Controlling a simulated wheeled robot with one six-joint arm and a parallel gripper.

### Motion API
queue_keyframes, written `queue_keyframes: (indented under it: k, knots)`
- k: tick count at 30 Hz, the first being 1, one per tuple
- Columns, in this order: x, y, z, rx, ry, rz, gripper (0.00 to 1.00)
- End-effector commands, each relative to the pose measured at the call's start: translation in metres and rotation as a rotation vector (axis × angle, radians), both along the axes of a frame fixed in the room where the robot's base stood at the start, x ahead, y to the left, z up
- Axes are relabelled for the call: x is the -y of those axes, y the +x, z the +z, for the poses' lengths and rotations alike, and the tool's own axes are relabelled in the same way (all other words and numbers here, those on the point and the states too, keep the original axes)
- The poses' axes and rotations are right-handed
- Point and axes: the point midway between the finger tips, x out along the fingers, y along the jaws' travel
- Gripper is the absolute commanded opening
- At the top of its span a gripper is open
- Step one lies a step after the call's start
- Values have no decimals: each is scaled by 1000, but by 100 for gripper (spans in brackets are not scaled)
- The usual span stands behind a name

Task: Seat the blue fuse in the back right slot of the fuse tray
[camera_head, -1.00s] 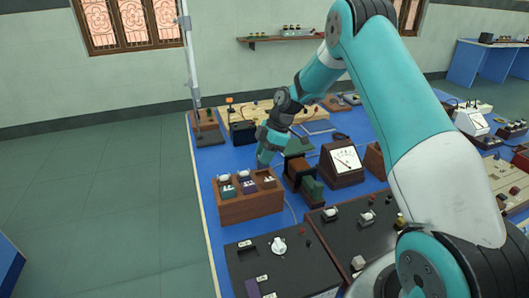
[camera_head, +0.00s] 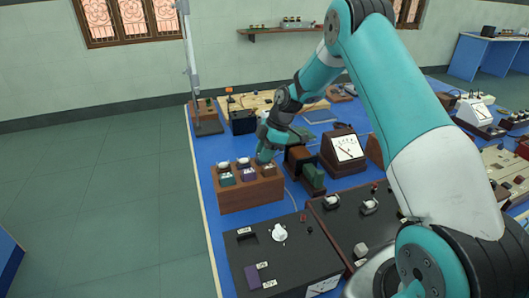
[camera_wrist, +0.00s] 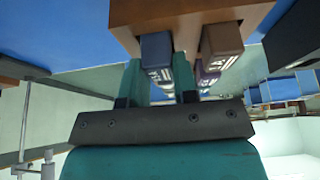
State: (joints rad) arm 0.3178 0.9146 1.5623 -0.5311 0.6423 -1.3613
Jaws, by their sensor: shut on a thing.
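The fuse tray (camera_head: 250,197) is a brown wooden block on the blue bench, with purple and green fuses in its slots. In the wrist view its brown edge (camera_wrist: 190,12) crosses the top. My gripper (camera_head: 264,158) is at the tray's back right corner. In the wrist view my gripper (camera_wrist: 158,75) is shut on the blue fuse (camera_wrist: 156,48), one finger on each side. The fuse's far end meets the tray's edge; how deep it sits in the slot is hidden. A brown fuse (camera_wrist: 222,40) and a purple fuse (camera_wrist: 207,78) are beside it.
A dark panel with a white knob (camera_head: 279,233) lies in front of the tray. A brown and green block (camera_head: 303,165) and a meter (camera_head: 343,150) stand to its right. A stand with a pole (camera_head: 208,127) is behind it.

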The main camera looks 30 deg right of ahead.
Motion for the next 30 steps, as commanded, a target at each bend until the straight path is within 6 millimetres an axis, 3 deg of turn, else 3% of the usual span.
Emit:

## Goal
Repeat the listing in full and exactly. Leave any pictures out.

## Final answer
Controlling a simulated wheeled robot with one six-joint arm and a parallel gripper.

### Motion API
queue_keyframes, written `queue_keyframes: (indented under it: k, knots)`
- k: tick count at 30 Hz, the first being 1, one per tuple
- Columns, in this order: x, y, z, rx, ry, rz, gripper (0.00 to 1.00)
- End-effector commands, each relative to the pose measured at the call's start: translation in metres and rotation as a rotation vector (axis × angle, radians), both along the axes of a frame fixed in the room where the robot's base stood at the start, x ahead, y to the left, z up
- Axes are relabelled for the call: x is the -y of those axes, y the +x, z the +z, for the poses' lengths and rotations alike, and the tool's own axes are relabelled in the same way (all other words and numbers here, those on the point and the states too, keep the original axes)
- The poses' axes and rotations are right-handed
- Point and axes: the point midway between the finger tips, x out along the fingers, y along the jaws' travel
- Gripper is the absolute commanded opening
- At the top of its span a gripper is open
- Step one lies a step after the call's start
- Values have no decimals: each is scaled by 1000, but by 100 for gripper (spans in brackets are not scaled)
- The usual span stands behind a name

Task: Seat the blue fuse in the back right slot of the fuse tray
[camera_head, -1.00s] 
[camera_head, +0.00s] 
[camera_wrist, +0.00s] 
State: (joints rad) arm 0.3178 0.9146 1.5623 -0.5311 0.6423 -1.3613
Jaws, by their sensor: shut on a thing.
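The fuse tray (camera_head: 250,197) is a brown wooden block on the blue bench, with purple and green fuses in its slots. In the wrist view its brown edge (camera_wrist: 190,12) crosses the top. My gripper (camera_head: 264,158) is at the tray's back right corner. In the wrist view my gripper (camera_wrist: 158,75) is shut on the blue fuse (camera_wrist: 156,48), one finger on each side. The fuse's far end meets the tray's edge; how deep it sits in the slot is hidden. A brown fuse (camera_wrist: 222,40) and a purple fuse (camera_wrist: 207,78) are beside it.
A dark panel with a white knob (camera_head: 279,233) lies in front of the tray. A brown and green block (camera_head: 303,165) and a meter (camera_head: 343,150) stand to its right. A stand with a pole (camera_head: 208,127) is behind it.

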The main camera looks 30 deg right of ahead.
Motion for the next 30 steps, as commanded, a target at each bend until the straight path is within 6 millimetres an axis, 3 deg of turn, else 3% of the usual span.
Emit:

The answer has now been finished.